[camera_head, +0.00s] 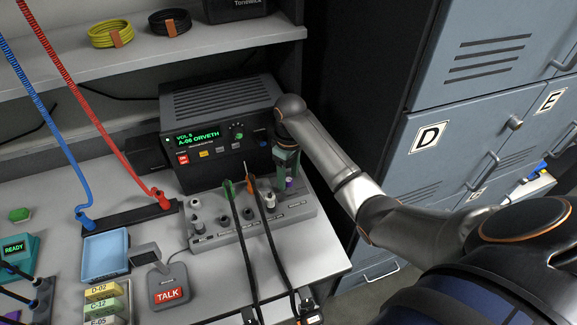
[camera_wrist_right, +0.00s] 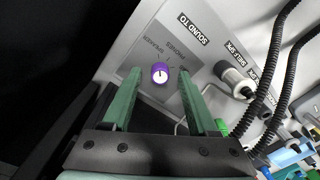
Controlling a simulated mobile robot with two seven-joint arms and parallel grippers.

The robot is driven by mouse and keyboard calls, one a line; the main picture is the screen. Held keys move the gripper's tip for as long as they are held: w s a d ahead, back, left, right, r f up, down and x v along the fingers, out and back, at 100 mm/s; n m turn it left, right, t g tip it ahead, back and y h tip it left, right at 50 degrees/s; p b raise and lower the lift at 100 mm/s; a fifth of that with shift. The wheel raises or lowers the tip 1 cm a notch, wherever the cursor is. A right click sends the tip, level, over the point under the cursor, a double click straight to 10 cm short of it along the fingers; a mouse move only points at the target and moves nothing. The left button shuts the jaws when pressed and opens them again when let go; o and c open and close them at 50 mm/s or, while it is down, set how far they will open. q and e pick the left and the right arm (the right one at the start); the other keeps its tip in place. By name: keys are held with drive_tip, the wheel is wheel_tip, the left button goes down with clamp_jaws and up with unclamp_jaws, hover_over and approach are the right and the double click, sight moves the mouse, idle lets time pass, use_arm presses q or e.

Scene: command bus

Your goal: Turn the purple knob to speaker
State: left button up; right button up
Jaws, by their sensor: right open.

Stated problem -
Print again the material above, limited to the lines from the one holding "Scene: command bus" through the last, inclusive.

Exercise response -
Scene: command bus

Your goal: Turn the purple knob to speaker
State: left button up; right button up
Jaws, by their sensor: right open.

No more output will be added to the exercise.